Revealing Extremism – Inadvertently
P. Schultz
October 3, 2014
Below is a
link to a David Brooks column on Lewis Mumford and his, Mumford’s critique of
“pragmatism.” In it, Brooks, rather inadvertently, reveals his own extremism,
and a bit of what should be called “pragmatic extremism.”
First, there
is Brooks’ own extremism, which is a kind of moral extremism. Consider the
following:
“Pragmatists often fail because they try
to apply economic remedies to noneconomic actors. Those who threaten civilization
— Stalin then, Putin and ISIS now — are driven by moral zealotry and animal
imperatives. Economic sanctions won’t work. “One might as well offer the
carcass of a dead deer in a butcher store to a hunter who seeks the animal as
prey. ...”
Brooks
contention that Putin and ISIS and Stalin “threaten civilization” is put
forward as if it were self-evident.

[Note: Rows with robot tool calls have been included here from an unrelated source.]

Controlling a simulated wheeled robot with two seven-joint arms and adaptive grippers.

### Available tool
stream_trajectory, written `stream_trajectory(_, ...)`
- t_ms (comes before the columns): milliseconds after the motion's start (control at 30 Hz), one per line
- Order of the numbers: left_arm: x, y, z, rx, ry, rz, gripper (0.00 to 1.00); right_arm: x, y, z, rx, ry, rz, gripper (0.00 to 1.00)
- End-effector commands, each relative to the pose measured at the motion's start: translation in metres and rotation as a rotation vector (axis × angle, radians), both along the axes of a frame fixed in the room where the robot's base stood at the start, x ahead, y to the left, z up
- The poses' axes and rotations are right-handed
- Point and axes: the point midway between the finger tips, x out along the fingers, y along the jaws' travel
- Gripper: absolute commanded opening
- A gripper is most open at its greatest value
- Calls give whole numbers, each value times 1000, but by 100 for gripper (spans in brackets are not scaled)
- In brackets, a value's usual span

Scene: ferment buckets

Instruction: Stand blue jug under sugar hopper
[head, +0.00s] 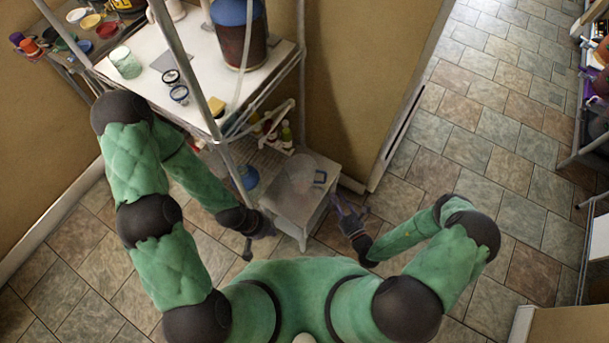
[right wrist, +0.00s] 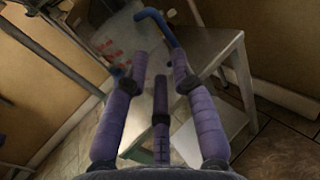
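A clear jug (head: 297,168) with a blue handle stands on a small pale stand below the shelf. In the right wrist view its blue handle (right wrist: 163,25) is beyond the fingertips, and its clear wall (right wrist: 118,50) is at the upper left. My right gripper (head: 345,207) is beside the stand, to the right of the jug. Its purple fingers (right wrist: 159,70) are spread, with nothing between them. My left gripper (head: 262,228) is low at the stand's left side; its fingers are too dark to read. I cannot pick out a sugar hopper with certainty.
The small stand (head: 292,208) has a bare front part. A blue item (head: 244,178) sits on the low shelf to its left. The white upper shelf (head: 207,70) holds a blue-topped vessel (head: 238,35) and a green-white cup (head: 125,62). Tiled floor (head: 480,130) is clear at right.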

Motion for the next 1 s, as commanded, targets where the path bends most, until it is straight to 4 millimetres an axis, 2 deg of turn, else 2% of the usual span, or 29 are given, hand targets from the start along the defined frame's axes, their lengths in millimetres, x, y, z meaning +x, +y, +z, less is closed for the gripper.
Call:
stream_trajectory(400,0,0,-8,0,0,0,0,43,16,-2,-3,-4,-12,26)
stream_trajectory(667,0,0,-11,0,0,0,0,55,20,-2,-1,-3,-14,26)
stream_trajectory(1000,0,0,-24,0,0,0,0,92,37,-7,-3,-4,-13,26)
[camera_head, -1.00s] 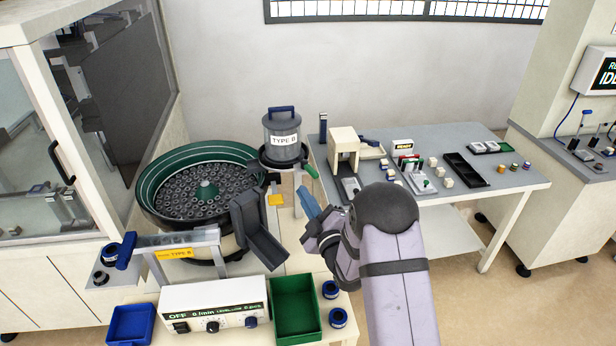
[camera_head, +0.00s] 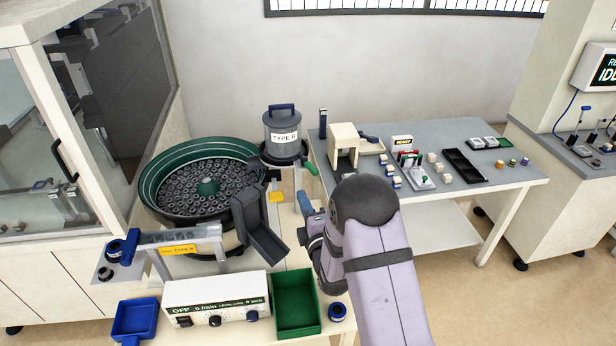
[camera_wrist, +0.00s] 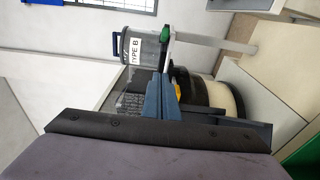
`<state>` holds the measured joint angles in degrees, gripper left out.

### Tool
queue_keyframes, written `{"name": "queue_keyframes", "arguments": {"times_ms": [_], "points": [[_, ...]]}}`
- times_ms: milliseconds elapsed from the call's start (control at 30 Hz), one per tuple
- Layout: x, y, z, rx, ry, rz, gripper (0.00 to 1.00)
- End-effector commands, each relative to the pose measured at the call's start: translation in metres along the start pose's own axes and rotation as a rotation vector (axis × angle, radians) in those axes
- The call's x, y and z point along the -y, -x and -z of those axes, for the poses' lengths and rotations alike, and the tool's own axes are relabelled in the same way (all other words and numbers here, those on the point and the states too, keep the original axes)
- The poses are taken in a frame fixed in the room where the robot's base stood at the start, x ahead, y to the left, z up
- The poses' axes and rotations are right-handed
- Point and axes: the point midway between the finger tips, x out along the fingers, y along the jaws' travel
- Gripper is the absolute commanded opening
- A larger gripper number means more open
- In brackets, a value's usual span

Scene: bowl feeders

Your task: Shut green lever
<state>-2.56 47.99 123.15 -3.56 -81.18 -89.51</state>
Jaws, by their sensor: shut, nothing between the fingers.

That is, Brooks does not offer and seems to
think he does not need to offer any argument that this assertion is persuasive;
nor does he seem to think that his characterization of these actors as “driven
by . . . animal imperatives” needs any argument. How could this be? I wonder if Brooks would
also include in these “animal driven” actors the Viet Cong, Castro’s Cuba, drug
dealers, criminals, Pol Pot, Saddam Hussein, North Korean, to name just a few
of the possible candidates for such a designation? What can justify such
characterizations with so little argument, if not a kind of moral indignation
reflecting a moral extremism?
Second,
note should be taken that by Brooks account the “pragmatists” don’t disagree
with his characterizations but only with his and Mumford’s “policies” for
dealing with these threats. That is, the “pragmatists,” just like Brooks and
Mumford, see threats to civilization all over the place, as it were. And, of
course, once they make this judgment, they too will all-too-soon adopt extreme
measures to deal with these threats. They might do so by “making themselves
passionless, [and] always mak[ing] themselves tepid and anesthetized.” But even
though passionless and tepid and anesthetized, they will be driven to and will
embrace extreme measures.
So,
as the saying has it, we are caught between a rock and a hard place if these
are our only two options. And if that is the case, all will not end well.